Un disegno di legge dal tiolo “Legge sulla lingua ufficiale e comune del Québec, il francese”, conosciuto anche come Bill 96, suscita forti reazioni e numerosi commenti. Il titolo, sorprendente per una legge sulla lingua, è scritto in termini insoliti. Introduce la nozione di lingua comune, che potrebbe essere più affine aduna realtà concreta che non ad una terminologia legislativa. C’è anche l’uso della virgola. Viste le questioni sollevate da questa legge, non voglio certo enfatizzare il dettaglio della virgola nel titolo. Tuttavia, non ho trovato altri titoli di legge che facciano un uso simile della virgola. Questo disegno di legge contiene delle modifiche sorprendenti. Ad esempio, la legge impone al governo – e non a ciascuno dei funzionari pubblici – l’obbligo di usare il francese in modo esemplare. Pertanto, quando un documento viene pubblicato dal governo, deve essere redatto in un francese esemplare.
Tuttavia, quando un funzionario comunica con voi, per iscritto o a voce, non è tenuto a rispettare l’obbligo. Sorprendentemente, la legge prevede anche che una traduzione francese debba essere allegata a qualsiasi atto procedurale redatto in inglese se emanato da una persona giuridica. Ad esempio, una parrucchiera che si esprime in inglese e che è proprietaria di un salone, qualora volesse denunciare un’azienda americana, dovrà pagare per far tradurre in francese le procedure scritte in inglese per le persone che tra loro comunicano in inglese. È difficile capire come tutto ciò possa servire alla promozione del francese. Un altro esempio, tra le sorprese contenute in questa legge: chi nonpadroneggia la lingua francese, è INVITATO ad apprenderla. Lo scopo di una legge è creare diritti e obblighi, non invitare qualcuno a fare qualcosa. Potrebbe trattarsi di una prima volta mondiale.

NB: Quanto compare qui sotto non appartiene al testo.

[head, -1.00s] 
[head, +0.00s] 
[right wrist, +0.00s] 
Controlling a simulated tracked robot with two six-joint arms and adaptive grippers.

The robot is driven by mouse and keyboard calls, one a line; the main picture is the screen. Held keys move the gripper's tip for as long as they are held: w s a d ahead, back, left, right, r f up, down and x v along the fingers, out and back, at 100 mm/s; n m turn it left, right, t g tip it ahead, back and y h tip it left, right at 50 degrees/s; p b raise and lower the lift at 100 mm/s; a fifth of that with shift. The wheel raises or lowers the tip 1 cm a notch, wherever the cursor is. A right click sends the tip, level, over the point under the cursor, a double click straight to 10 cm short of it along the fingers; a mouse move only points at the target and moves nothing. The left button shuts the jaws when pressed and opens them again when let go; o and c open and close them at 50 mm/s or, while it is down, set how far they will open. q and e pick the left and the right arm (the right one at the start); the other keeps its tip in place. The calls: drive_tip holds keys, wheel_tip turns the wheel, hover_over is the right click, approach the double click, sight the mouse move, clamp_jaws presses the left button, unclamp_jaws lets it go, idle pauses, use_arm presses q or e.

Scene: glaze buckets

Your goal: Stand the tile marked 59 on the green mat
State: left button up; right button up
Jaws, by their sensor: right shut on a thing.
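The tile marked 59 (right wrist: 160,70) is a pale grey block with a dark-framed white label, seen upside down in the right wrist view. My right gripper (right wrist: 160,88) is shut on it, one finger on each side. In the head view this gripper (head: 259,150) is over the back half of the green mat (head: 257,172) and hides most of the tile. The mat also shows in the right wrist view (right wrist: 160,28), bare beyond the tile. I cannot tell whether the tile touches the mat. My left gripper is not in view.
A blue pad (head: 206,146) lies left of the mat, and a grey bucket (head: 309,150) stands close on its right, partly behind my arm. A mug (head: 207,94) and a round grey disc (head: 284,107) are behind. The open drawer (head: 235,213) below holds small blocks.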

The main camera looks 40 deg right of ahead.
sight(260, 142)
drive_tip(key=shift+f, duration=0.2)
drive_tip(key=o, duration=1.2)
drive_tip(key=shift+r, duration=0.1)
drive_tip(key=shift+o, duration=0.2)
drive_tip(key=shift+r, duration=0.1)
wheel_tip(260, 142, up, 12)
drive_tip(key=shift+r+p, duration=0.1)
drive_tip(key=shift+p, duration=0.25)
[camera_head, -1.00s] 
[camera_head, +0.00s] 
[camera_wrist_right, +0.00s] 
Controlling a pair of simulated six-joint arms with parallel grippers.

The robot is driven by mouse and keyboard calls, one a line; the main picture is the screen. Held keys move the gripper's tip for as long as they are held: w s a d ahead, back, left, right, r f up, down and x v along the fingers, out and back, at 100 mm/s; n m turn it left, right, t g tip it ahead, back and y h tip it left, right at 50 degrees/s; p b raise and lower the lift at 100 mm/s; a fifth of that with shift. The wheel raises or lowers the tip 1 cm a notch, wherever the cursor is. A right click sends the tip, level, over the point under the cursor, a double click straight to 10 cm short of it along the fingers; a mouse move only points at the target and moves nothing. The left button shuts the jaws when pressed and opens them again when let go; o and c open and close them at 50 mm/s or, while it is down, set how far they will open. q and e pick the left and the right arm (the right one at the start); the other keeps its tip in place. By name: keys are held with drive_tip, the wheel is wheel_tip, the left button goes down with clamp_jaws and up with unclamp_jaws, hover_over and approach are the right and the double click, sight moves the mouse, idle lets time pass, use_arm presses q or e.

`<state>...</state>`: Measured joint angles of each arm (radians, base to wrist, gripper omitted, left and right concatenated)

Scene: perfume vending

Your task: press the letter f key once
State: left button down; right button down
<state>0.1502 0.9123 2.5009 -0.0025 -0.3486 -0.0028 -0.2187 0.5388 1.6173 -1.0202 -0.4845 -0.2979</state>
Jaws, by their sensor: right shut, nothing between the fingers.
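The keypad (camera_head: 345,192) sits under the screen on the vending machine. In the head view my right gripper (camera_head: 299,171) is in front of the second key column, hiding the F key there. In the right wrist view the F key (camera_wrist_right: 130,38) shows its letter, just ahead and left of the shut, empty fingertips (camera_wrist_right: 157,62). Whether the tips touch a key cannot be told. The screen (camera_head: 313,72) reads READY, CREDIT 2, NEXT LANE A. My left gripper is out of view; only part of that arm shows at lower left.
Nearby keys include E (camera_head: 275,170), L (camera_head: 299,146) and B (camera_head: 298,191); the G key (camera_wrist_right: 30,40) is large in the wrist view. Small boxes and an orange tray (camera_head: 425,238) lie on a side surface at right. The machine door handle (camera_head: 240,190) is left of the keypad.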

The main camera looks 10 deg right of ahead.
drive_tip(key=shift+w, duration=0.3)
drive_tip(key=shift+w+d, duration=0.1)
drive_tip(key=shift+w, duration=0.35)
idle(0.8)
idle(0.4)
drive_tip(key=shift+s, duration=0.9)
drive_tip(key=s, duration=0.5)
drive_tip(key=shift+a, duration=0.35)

Cosa facciamo con una persona che non risponde all’invito? Vi faccio un altro esempio, tra gli altri, di un elemento problematico: un ispettore può entrare in un’azienda a qualsiasi ora ragionevole per esaminare il contenuto di un computer. Senza alcun dubbio, per chi ha scritto la legge, questo contribuisce all’immagine francese del Québec. Per quanto riguarda l’immagine del Québec come terra di libertà, bisognerà pensare ad INVITARE la gente a chiudere gli occhi.